Summary
- IMF published a working paper on NAFTA 2.0 or the USMCA on March 26th
- The trade deal still needs Congressional approval
- The impact on GDP is negligible and the effects are relatively small at the aggregate level
- Trade is reduced between all three nations with trade deficits in the U.S. and Canda rising slightly
- Real wages in Mexico decline slightly and are unaffected in Canada and the U.S.
- Automobile and parts production will be incentivized to move out of North America
- Consumers will pay higher vehicle prices and resulting in lower demand and production
- In other words, the deal sucks and is, at best, Potemkin, which confirmed our suspicions when it was announced.
The IMF goes deep on NAFTA 2.0 and confirms our initial conclusions from October,
More Potemkin than real beef. Or, as they say in Texas, “big hat, no cattle.”
At first glance, with our limited information, our conclusions are the negotiations were a huge waste of time, energy, and diplomatic capital resulting in a nugacity of a new agreement.
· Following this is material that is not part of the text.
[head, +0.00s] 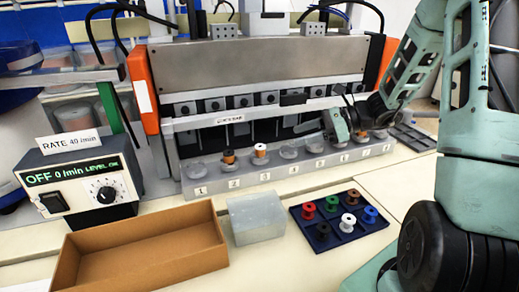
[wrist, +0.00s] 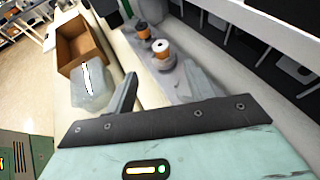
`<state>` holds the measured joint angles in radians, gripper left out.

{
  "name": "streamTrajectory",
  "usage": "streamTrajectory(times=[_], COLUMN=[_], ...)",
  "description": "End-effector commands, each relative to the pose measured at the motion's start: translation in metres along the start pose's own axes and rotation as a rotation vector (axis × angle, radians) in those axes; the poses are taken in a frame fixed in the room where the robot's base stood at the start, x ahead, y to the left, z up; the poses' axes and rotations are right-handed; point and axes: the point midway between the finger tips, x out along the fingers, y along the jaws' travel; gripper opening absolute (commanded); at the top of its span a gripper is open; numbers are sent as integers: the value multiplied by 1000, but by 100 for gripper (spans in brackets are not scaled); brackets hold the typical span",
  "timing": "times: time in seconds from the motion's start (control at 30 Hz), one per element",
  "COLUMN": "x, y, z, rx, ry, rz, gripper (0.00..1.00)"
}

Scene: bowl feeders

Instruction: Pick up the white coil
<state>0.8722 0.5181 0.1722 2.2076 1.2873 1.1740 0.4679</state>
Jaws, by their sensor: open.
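A white coil (head: 348,221) stands in the dark blue tray (head: 322,244), in the front row between a black coil and a blue coil (head: 370,214). A red coil and a green coil (head: 332,203) stand behind. My gripper (wrist: 165,88) is open, with nothing seen between its fingers. In the head view my gripper (head: 340,124) is by the right part of the numbered station row, behind and above the tray, well away from the white coil. The tray is not seen in the wrist view.
Coils stand on the numbered row (head: 255,187), including an orange one (head: 229,157) and a white-topped one (head: 260,150), also in the wrist view (wrist: 161,47). A grey block (head: 256,218) and an open cardboard box (head: 140,248) lie left of the tray. The machine rises behind.

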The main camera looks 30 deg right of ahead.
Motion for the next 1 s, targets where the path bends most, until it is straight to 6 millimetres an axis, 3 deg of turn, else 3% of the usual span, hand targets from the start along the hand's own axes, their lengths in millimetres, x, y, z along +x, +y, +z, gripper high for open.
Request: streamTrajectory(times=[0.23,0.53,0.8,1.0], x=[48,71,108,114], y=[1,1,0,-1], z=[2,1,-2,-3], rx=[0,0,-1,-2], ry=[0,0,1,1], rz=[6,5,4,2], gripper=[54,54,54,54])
High drama all for naught, in our opinion. – GMM, October 1st
IMF Conclusions
IMF economists’ main conclusions on Nafta 2.0 (see the full report here ):
- At the aggregate level, effects of the agreement are relatively small
- Reduces trade among the three North American partners by more than US$4 billion (0.4 percent) while offering members a combined welfare gain of US$538 million
- Trade deficits will widen slightly in Canada ($36 million) and the United States ($275 million) but that of Mexico improves modestly
- Effects on real GDP are negligible
- Most of the benefits will come from trade facilitation measures that modernize and integrate customs procedures to further reduce trade costs and border inefficiencies
- Changes in trade flows will lead to structural changes in the composition of production across North America
- Some sectors benefit from greater trade integration while others
experience declines in output and job losses - Changes in industrial structure that result from changing trade flows prompt employees to move from contracting to expanding sectors
- Real wages for skilled and unskilled workers in Mexico decline slightly but wages are unaffected in Canada and the United States
- Tighter rules of origin in the auto sector and the labor value content
requirement will not achieve their desired outcomes and lead to a decline in the production of vehicles and parts in all three North-American countries, with shifts toward greater sourcing of both vehicles and parts from outside of the region - Consumers will face higher vehicle prices and respond with lower demanded quantities
True to form for the Art of the Deal – little gain, lots of pain.